▸ Supplied material

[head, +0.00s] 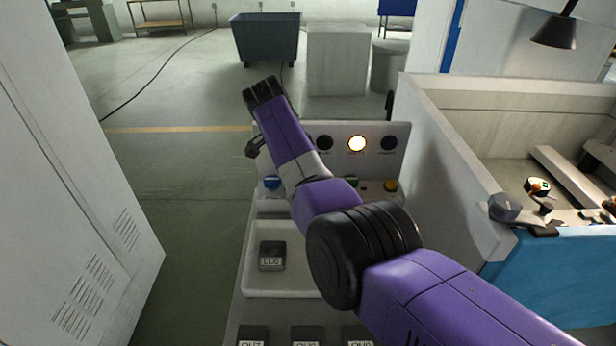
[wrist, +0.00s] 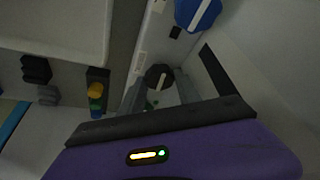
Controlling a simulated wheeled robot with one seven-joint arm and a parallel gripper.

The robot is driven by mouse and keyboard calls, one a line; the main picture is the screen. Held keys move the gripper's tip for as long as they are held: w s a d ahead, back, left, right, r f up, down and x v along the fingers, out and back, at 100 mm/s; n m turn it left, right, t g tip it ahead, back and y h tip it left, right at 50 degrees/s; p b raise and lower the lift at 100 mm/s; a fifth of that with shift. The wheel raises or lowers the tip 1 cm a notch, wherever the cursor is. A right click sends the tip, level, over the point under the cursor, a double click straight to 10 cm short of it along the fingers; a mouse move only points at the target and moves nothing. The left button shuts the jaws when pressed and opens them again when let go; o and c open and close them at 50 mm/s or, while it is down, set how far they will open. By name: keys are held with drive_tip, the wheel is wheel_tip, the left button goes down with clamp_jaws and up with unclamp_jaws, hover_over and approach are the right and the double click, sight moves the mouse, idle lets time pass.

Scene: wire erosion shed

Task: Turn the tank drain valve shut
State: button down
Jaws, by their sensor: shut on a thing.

▸ Stated goal
Copy out each line word for word, please, skipping the images.

▸ Complete answer
[head, +0.00s] 
[wrist, +0.00s] 
Controlling a simulated wheeled robot with one seven-joint arm and a parallel gripper.

The robot is driven by mouse and keyboard calls, one a line; the main picture is the screen. Held keys move the gripper's tip for as long as they are held: w s a d ahead, back, left, right, r f up, down and x v along the fingers, out and back, at 100 mm/s; n m turn it left, right, t g tip it ahead, back and y h tip it left, right at 50 degrees/s; p b raise and lower the lift at 100 mm/s; a fifth of that with shift. The wheel raises or lowers the tip 1 cm a notch, wherever the cursor is. A right click sends the tip, level, over the point under the cursor, a double click straight to 10 cm short of it along the fingers; a mouse move only points at the target and moves nothing. The left button shuts the jaws when pressed and opens them again when let go; o and c open and close them at 50 mm/s or, while it is down, set how far they will open. By name: keys are held with drive_tip, the wheel is wheel_tip, the left button goes down with clamp_jaws and up with unclamp_jaws, hover_over and approach are the right and the double click, sight moves the mouse, idle lets time pass.

Scene: wire erosion shed

Task: Turn the tank drain valve shut
State: button down
Jaws, by their sensor: shut on a thing.

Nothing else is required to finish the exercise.